(Recorded robot tool calls)

----------

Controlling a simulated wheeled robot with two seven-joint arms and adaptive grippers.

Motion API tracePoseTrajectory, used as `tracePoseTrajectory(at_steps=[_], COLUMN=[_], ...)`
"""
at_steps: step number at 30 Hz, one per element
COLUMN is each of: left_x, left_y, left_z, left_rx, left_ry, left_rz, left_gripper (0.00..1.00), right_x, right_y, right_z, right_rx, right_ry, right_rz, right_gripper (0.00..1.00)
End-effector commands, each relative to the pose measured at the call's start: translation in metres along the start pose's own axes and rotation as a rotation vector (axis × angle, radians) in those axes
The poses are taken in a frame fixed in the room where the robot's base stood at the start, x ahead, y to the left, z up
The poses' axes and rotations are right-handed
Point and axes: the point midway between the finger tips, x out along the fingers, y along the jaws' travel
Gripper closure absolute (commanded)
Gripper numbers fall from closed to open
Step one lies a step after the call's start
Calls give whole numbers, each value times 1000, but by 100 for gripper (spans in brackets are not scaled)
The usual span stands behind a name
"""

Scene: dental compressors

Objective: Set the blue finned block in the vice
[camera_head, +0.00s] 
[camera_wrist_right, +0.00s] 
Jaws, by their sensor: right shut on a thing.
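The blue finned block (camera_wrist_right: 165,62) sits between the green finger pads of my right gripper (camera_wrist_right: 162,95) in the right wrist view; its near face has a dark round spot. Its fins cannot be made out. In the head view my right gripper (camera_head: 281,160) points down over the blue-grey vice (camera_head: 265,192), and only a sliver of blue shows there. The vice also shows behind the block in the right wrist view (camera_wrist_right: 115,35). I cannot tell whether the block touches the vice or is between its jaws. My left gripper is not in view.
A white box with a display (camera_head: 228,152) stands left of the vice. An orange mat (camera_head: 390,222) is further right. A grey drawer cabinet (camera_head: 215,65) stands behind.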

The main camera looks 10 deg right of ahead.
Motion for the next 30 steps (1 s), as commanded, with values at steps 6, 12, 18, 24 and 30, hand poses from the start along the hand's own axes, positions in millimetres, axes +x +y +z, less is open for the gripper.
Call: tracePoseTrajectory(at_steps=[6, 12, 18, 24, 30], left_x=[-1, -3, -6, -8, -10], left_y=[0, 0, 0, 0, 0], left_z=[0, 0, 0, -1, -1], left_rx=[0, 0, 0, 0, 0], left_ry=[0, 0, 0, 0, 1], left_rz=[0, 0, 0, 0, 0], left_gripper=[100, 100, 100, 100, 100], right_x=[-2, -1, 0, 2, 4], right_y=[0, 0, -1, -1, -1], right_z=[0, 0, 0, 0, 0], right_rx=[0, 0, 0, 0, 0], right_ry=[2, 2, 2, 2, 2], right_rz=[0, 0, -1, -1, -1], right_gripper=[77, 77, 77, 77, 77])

----------

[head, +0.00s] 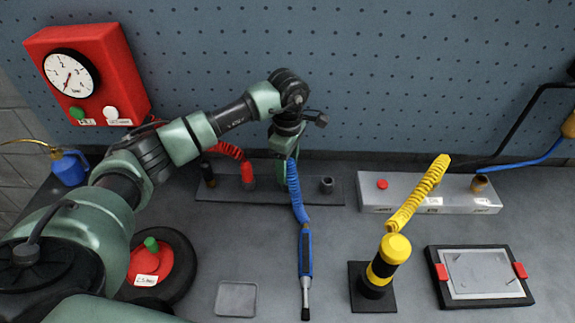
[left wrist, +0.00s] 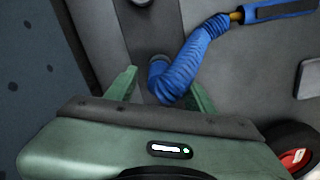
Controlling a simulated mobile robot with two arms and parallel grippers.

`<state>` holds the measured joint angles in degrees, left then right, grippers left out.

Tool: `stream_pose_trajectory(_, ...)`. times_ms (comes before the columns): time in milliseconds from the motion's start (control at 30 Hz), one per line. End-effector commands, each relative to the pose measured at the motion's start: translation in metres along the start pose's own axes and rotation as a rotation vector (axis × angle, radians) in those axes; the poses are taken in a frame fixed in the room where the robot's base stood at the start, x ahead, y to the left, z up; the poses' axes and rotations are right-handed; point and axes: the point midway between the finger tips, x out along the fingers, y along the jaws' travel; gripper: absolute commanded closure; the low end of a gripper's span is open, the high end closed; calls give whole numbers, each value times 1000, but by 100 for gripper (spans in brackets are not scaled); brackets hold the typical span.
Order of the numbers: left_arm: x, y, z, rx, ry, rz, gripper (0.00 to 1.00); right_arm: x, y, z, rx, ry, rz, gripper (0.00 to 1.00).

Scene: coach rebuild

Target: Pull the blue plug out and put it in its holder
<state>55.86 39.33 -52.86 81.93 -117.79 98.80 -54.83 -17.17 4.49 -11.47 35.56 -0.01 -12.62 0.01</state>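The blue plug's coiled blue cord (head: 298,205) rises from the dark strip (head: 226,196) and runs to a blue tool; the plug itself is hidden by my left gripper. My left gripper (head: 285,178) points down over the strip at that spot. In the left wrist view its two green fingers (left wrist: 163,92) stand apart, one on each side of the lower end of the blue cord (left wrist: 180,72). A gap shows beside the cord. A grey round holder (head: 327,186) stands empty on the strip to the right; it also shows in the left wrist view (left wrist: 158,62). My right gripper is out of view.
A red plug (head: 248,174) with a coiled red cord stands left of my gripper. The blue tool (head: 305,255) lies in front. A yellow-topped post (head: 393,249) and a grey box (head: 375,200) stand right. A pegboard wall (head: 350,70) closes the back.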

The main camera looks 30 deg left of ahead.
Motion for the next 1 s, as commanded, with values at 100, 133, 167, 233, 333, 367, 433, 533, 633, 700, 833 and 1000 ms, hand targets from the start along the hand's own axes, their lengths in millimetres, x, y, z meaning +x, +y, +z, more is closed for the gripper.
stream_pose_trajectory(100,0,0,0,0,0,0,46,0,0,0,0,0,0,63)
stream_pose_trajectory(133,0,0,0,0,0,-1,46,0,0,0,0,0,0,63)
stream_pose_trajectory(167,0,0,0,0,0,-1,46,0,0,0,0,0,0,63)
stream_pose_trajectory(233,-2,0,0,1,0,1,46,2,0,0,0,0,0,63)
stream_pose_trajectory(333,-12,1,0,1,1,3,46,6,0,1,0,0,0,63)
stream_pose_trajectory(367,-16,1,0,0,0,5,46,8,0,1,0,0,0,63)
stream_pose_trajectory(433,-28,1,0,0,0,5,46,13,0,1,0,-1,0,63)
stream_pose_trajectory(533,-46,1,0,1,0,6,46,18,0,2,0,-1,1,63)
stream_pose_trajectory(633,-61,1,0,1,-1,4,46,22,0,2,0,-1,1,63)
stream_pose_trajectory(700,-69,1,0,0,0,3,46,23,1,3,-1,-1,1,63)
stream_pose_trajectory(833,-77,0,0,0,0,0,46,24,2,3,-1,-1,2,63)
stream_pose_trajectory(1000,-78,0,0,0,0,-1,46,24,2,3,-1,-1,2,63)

----------

*Short task*:
Extract and output the part that opens with the line containing "Controlling a simulated wheeled" and closes with the line containing "COLUMN is each", unchanged, ends included.

*Solution to this exercise*:
Controlling a simulated wheeled robot with two seven-joint arms and adaptive grippers.

Motion API tracePoseTrajectory, used as `tracePoseTrajectory(at_steps=[_], COLUMN=[_], ...)`
"""
at_steps: step number at 30 Hz, one per element
COLUMN is each of: left_x, left_y, left_z, left_rx, left_ry, left_rz, left_gripper (0.00..1.00), right_x, right_y, right_z, right_rx, right_ry, right_rz, right_gripper (0.00..1.00)

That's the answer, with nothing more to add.